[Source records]
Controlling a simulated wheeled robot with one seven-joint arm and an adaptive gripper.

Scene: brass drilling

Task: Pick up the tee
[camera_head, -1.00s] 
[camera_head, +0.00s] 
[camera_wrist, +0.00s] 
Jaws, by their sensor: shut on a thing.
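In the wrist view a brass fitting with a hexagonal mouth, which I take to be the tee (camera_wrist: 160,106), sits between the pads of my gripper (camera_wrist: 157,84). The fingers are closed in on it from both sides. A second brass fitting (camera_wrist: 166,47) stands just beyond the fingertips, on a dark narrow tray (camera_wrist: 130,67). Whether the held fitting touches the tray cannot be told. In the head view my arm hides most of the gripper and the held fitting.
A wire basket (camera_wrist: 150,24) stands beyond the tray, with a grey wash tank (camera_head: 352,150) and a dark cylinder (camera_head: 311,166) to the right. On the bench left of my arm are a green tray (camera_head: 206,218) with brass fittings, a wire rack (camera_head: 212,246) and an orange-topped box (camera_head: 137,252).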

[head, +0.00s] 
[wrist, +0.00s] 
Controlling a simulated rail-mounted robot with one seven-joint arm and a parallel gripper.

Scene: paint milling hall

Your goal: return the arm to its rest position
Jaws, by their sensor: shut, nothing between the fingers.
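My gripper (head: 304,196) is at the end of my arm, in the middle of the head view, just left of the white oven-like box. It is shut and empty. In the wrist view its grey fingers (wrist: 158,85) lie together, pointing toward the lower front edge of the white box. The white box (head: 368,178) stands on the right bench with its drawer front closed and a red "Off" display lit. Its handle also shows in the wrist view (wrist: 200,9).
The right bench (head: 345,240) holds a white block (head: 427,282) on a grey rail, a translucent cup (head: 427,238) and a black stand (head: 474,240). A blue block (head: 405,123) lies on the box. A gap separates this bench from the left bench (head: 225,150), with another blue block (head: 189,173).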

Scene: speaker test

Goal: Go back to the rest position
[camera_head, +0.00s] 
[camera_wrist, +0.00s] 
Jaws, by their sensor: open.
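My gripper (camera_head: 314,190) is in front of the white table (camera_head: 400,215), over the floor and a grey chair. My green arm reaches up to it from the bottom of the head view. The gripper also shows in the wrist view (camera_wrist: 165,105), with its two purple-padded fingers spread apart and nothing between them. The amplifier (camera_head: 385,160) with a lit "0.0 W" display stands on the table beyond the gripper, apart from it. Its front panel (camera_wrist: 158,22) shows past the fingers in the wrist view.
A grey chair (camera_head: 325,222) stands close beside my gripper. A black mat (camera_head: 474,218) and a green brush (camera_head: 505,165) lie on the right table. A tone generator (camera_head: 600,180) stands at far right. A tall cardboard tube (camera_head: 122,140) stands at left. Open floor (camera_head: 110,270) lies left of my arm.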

# EXERCISE DETAILS:
Extract exactly the lines between the line containing "Scene: paint milling hall" and the end of the data, including both.

# SOLUTION TO THIS TASK:
Scene: paint milling hall

Your goal: return the arm to its rest position
Jaws, by their sensor: shut, nothing between the fingers.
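My gripper (head: 304,196) is at the end of my arm, in the middle of the head view, just left of the white oven-like box. It is shut and empty. In the wrist view its grey fingers (wrist: 158,85) lie together, pointing toward the lower front edge of the white box. The white box (head: 368,178) stands on the right bench with its drawer front closed and a red "Off" display lit. Its handle also shows in the wrist view (wrist: 200,9).
The right bench (head: 345,240) holds a white block (head: 427,282) on a grey rail, a translucent cup (head: 427,238) and a black stand (head: 474,240). A blue block (head: 405,123) lies on the box. A gap separates this bench from the left bench (head: 225,150), with another blue block (head: 189,173).

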Scene: speaker test

Goal: Go back to the rest position
[camera_head, +0.00s] 
[camera_wrist, +0.00s] 
Jaws, by their sensor: open.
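My gripper (camera_head: 314,190) is in front of the white table (camera_head: 400,215), over the floor and a grey chair. My green arm reaches up to it from the bottom of the head view. The gripper also shows in the wrist view (camera_wrist: 165,105), with its two purple-padded fingers spread apart and nothing between them. The amplifier (camera_head: 385,160) with a lit "0.0 W" display stands on the table beyond the gripper, apart from it. Its front panel (camera_wrist: 158,22) shows past the fingers in the wrist view.
A grey chair (camera_head: 325,222) stands close beside my gripper. A black mat (camera_head: 474,218) and a green brush (camera_head: 505,165) lie on the right table. A tone generator (camera_head: 600,180) stands at far right. A tall cardboard tube (camera_head: 122,140) stands at left. Open floor (camera_head: 110,270) lies left of my arm.

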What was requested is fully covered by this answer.